* _TASK TO CARRY OUT_
Copy out exactly the lines from the one containing "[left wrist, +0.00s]" through the end of the records, and no pictures.

(Robot control records)
· · · · ·
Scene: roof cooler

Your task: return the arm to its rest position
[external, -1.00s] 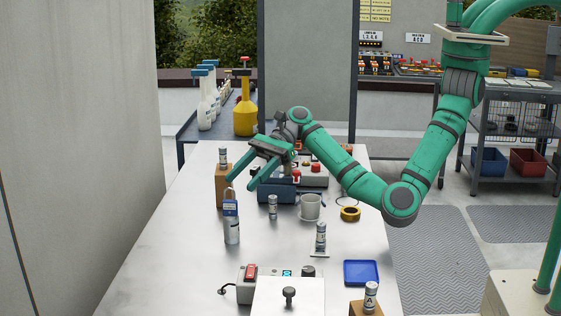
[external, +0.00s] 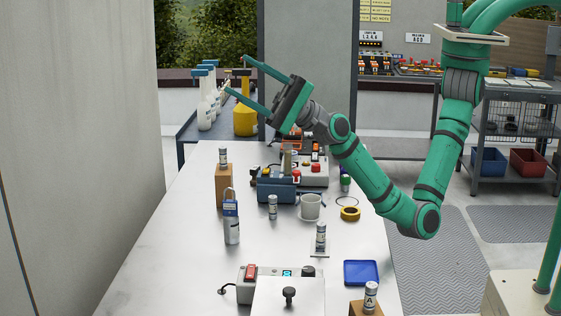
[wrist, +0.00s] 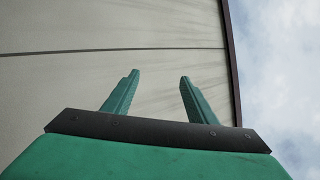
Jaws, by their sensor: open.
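My gripper (external: 246,78) is green, open and empty in the external view. It is raised above the far end of the table (external: 180,265), with its fingers pointing left and up. The forearm bends down to an elbow at the table's right edge and rises again to the right. In the wrist view the two fingers of my gripper (wrist: 158,85) stand apart with nothing between them. Behind them are only a pale panelled wall (wrist: 110,75) and cloudy sky (wrist: 275,70).
The table holds a padlock (external: 231,208), a grey cup (external: 310,206), a yellow tape roll (external: 350,213), a blue tray (external: 361,272), a control box (external: 248,284) and several small cylinders. A yellow bottle (external: 244,118) stands behind. A tall panel (external: 310,60) rises beyond the table.

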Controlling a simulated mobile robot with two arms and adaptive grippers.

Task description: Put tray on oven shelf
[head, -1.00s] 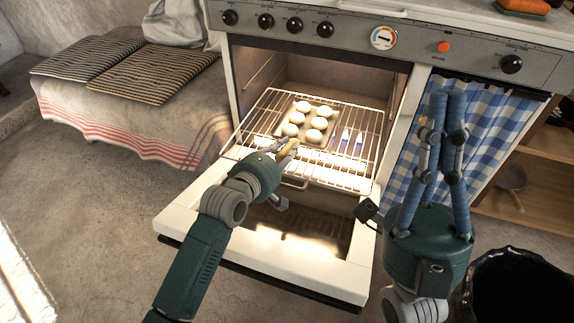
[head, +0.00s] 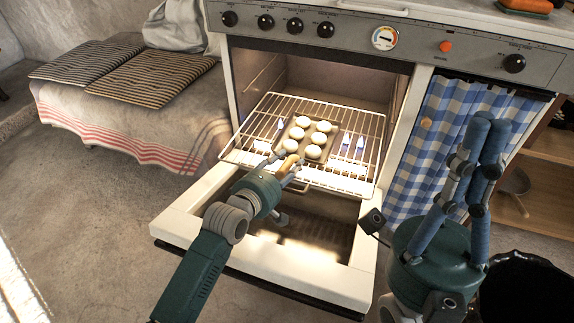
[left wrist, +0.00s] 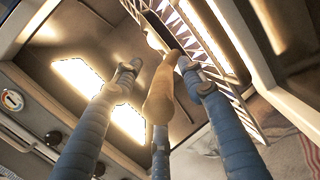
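The dark tray (head: 299,143) with several pale round buns lies on the pulled-out wire oven shelf (head: 350,171), near its middle. Its tan handle (head: 289,162) points toward me; in the left wrist view the handle (left wrist: 163,92) lies between my fingers. My left gripper (head: 287,168) is around the handle with its fingers spread. The left wrist view shows a clear gap between the handle and the left finger, so the gripper (left wrist: 160,70) looks open. My right gripper (head: 487,122) is empty, its fingers together, in front of the checked curtain.
The oven door (head: 335,277) is folded down below the shelf, under my left arm. A blue checked curtain (head: 440,125) hangs right of the oven. A black pot (head: 525,290) stands at lower right. A bench with striped cushions (head: 150,75) is at left.

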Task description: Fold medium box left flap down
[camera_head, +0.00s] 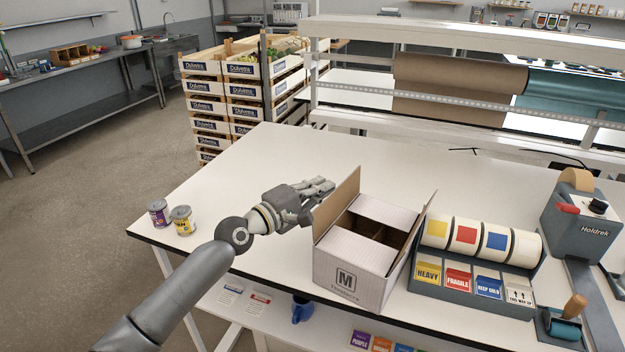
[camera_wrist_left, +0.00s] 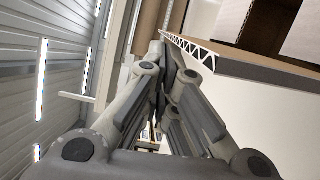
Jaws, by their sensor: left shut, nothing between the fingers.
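The medium box (camera_head: 345,279), marked M, stands on the white table. Its left flap (camera_head: 337,205) stands upright. Its right flap (camera_head: 411,233) also stands up, leaning a little outward. The front and back flaps are folded inward, with a dark gap between them. My left gripper (camera_head: 328,187) is just left of the left flap, near its top edge, shut and empty. In the left wrist view my left gripper (camera_wrist_left: 172,62) has its fingers together, with the corrugated edge of a cardboard flap (camera_wrist_left: 225,60) to their right. I cannot tell whether they touch. My right gripper is out of view.
The white table (camera_head: 215,200) has free room behind and left of the box. Two small cans (camera_head: 181,220) stand at its left edge. A label dispenser (camera_head: 470,285) with several rolls stands close right of the box. A tape machine (camera_head: 580,220) is farther right.
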· · · · ·
* _SOLVED PROBLEM_
[left wrist, +0.00s] 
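The dark tray (head: 299,143) with several pale round buns lies on the pulled-out wire oven shelf (head: 350,171), near its middle. Its tan handle (head: 289,162) points toward me; in the left wrist view the handle (left wrist: 163,92) lies between my fingers. My left gripper (head: 287,168) is around the handle with its fingers spread. The left wrist view shows a clear gap between the handle and the left finger, so the gripper (left wrist: 160,70) looks open. My right gripper (head: 487,122) is empty, its fingers together, in front of the checked curtain.
The oven door (head: 335,277) is folded down below the shelf, under my left arm. A blue checked curtain (head: 440,125) hangs right of the oven. A black pot (head: 525,290) stands at lower right. A bench with striped cushions (head: 150,75) is at left.

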Task description: Fold medium box left flap down
[camera_head, +0.00s] 
[camera_wrist_left, +0.00s] 
Jaws, by their sensor: left shut, nothing between the fingers.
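The medium box (camera_head: 345,279), marked M, stands on the white table. Its left flap (camera_head: 337,205) stands upright. Its right flap (camera_head: 411,233) also stands up, leaning a little outward. The front and back flaps are folded inward, with a dark gap between them. My left gripper (camera_head: 328,187) is just left of the left flap, near its top edge, shut and empty. In the left wrist view my left gripper (camera_wrist_left: 172,62) has its fingers together, with the corrugated edge of a cardboard flap (camera_wrist_left: 225,60) to their right. I cannot tell whether they touch. My right gripper is out of view.
The white table (camera_head: 215,200) has free room behind and left of the box. Two small cans (camera_head: 181,220) stand at its left edge. A label dispenser (camera_head: 470,285) with several rolls stands close right of the box. A tape machine (camera_head: 580,220) is farther right.

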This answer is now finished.